Affaire du Bois Bleu : autopsie d’une erreur judiciaire
Accusée à tort, au cours d’une enquête bâclée, du meurtre d’un banquier, Monique Case n’a dû son salut qu’à l’opiniâtreté d’une magistrate et d’un policier bien décidés à rétablir la vérité. L’affaire dite du « Bois Bleu », qui a défrayé la chronique en 1965, reste l’un des exemples les plus marquants d’erreur judiciaire.
4 novembre 1965. Alors que la France est en émoi suite à la disparition de Mehdi Ben Barka, une macabre découverte va emballer les milieux judiciaire et médiatique. Au lieu-dit du Bois Bleu, dans le paisible département du Cher, le cadavre d’un homme est retrouvé carbonisé dans sa 2cv, à demi dissimulée sous des taillis.
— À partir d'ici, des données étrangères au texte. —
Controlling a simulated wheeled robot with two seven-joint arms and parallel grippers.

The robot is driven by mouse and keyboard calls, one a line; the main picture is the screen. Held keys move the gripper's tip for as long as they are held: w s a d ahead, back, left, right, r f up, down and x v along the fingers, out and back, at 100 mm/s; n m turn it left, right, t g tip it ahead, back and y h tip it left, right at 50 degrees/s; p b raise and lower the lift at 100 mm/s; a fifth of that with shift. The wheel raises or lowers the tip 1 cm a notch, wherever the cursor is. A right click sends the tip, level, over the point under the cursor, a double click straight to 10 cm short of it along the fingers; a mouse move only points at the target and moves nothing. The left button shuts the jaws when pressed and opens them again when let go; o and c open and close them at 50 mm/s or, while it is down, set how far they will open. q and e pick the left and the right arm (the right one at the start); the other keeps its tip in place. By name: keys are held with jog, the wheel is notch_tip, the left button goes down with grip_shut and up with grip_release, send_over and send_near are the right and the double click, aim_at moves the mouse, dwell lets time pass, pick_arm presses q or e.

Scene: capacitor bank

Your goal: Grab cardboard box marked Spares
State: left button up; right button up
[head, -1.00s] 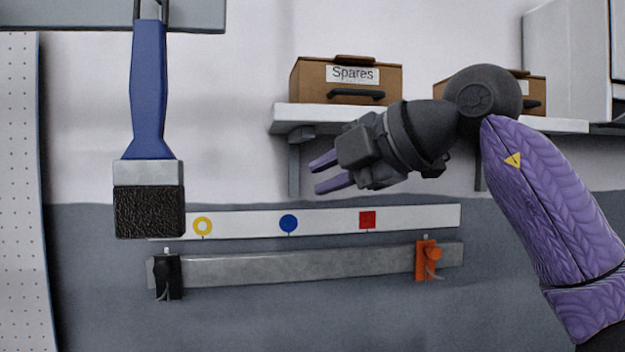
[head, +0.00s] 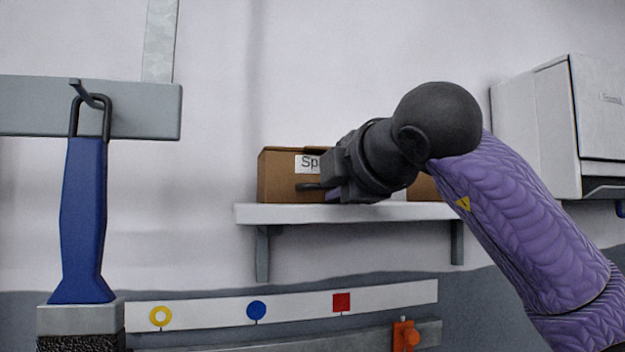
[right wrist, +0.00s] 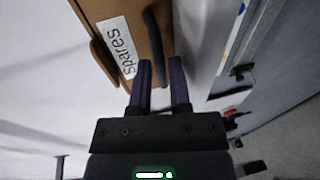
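The brown cardboard box marked Spares (head: 280,178) stands on the white wall shelf (head: 290,214). Its white label is partly hidden by my right gripper (head: 333,194) in the head view. The box also shows in the right wrist view (right wrist: 110,12), with the label readable and a dark handle (right wrist: 153,38) on its front. My right gripper is at the box front, its purple fingers (right wrist: 161,66) apart. The handle lies in line with the gap between the fingertips; I cannot tell how deep it sits between them. My left gripper is out of view.
A second brown box (head: 424,188) on the shelf is mostly hidden behind my right arm. A white cabinet (head: 535,130) hangs at the right. A blue-handled brush (head: 84,220) hangs at the left. Below the shelf are a marked strip (head: 205,312) and an orange clamp (head: 404,337).

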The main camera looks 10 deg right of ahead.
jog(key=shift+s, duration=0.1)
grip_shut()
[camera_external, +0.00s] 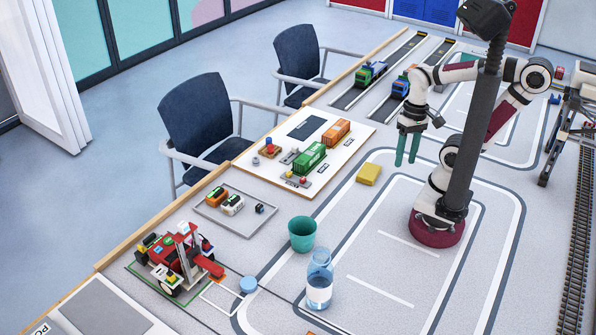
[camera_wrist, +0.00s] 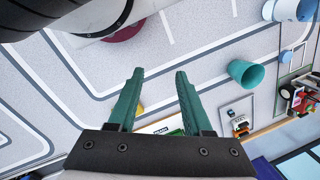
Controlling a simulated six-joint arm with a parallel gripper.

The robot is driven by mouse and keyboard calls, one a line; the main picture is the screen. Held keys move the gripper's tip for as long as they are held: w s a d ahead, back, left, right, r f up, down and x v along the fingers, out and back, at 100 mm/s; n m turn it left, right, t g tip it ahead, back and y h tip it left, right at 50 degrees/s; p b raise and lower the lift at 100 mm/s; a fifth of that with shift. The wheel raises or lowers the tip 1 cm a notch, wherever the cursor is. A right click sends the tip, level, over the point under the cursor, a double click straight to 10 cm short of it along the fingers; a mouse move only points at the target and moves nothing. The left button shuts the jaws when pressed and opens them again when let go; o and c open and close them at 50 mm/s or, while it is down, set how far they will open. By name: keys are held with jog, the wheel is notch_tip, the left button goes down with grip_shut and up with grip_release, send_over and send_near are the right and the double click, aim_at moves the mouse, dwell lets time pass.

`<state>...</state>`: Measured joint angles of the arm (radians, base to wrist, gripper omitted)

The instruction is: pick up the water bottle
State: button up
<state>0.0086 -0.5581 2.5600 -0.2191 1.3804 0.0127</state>
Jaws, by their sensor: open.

Georges Segretin, 54 ans, directeur d’une agence bancaire de la Société générale, a été dévalisé et violemment frappé à la tête avant que son véhicule ne soit incendié. Ce crime sordide va marquer le point de départ d’une enquête à charge et d’un incroyable acharnement policier.
« Monique la diabolique », « voleuse de maris »
La découverte est relayée par la presse locale qui cite un témoignage affirmant que la voiture de la victime a été aperçue le jour même du crime à une vingtaine de kilomètres de La Guerche-sur-l’Aubois.
Depuis la vitrine de son commerce de photographie, Monique Case a pourtant vu, au jour et à l’heure mentionnés dans le journal, la voiture de M. Segretin garée dans la rue principale de La Guerche. Elle décide alors de se rendre au commissariat pour rapporter son propre témoignage.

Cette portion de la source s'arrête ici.